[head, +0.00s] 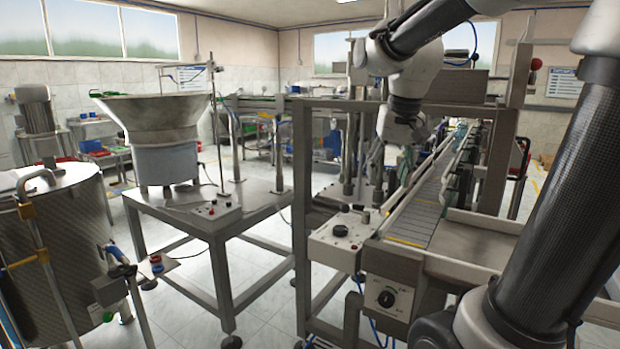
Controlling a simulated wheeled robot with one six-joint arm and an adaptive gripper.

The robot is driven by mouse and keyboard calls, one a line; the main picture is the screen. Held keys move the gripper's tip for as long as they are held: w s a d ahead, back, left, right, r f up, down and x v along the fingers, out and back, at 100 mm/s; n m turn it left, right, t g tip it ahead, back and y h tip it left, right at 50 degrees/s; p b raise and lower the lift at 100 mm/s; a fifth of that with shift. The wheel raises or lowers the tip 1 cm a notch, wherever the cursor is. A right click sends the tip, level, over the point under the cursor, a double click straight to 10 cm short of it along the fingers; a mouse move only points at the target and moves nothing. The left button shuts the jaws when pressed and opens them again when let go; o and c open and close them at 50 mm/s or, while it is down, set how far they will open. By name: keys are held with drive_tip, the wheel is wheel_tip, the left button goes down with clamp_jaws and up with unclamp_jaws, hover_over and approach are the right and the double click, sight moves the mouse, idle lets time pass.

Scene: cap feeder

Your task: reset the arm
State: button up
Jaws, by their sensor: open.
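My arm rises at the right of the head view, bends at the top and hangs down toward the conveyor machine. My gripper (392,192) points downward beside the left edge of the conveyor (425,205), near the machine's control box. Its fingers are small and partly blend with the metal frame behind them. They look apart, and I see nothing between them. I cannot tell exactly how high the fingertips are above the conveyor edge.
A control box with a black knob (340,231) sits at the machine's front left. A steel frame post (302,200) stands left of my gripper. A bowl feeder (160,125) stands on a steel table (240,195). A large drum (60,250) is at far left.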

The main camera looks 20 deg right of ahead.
──────────────────────────────
Repeat the full listing above exactly, with no pictures in the copy.

(Solution to the exercise)
[head, +0.00s] 
Controlling a simulated wheeled robot with one six-joint arm and an adaptive gripper.

The robot is driven by mouse and keyboard calls, one a line; the main picture is the screen. Held keys move the gripper's tip for as long as they are held: w s a d ahead, back, left, right, r f up, down and x v along the fingers, out and back, at 100 mm/s; n m turn it left, right, t g tip it ahead, back and y h tip it left, right at 50 degrees/s; p b raise and lower the lift at 100 mm/s; a fifth of that with shift. The wheel raises or lowers the tip 1 cm a notch, wherever the cursor is. A right click sends the tip, level, over the point under the cursor, a double click straight to 10 cm short of it along the fingers; a mouse move only points at the target and moves nothing. The left button shuts the jaws when pressed and opens them again when let go; o and c open and close them at 50 mm/s or, while it is down, set how far they will open. By name: keys are held with drive_tip, the wheel is wheel_tip, the left button goes down with clamp_jaws and up with unclamp_jaws, hover_over and approach are the right and the double click, sight moves the mouse, idle lets time pass.

Scene: cap feeder

Your task: reset the arm
State: button up
Jaws, by their sensor: open.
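My arm rises at the right of the head view, bends at the top and hangs down toward the conveyor machine. My gripper (392,192) points downward beside the left edge of the conveyor (425,205), near the machine's control box. Its fingers are small and partly blend with the metal frame behind them. They look apart, and I see nothing between them. I cannot tell exactly how high the fingertips are above the conveyor edge.
A control box with a black knob (340,231) sits at the machine's front left. A steel frame post (302,200) stands left of my gripper. A bowl feeder (160,125) stands on a steel table (240,195). A large drum (60,250) is at far left.

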The main camera looks 20 deg right of ahead.

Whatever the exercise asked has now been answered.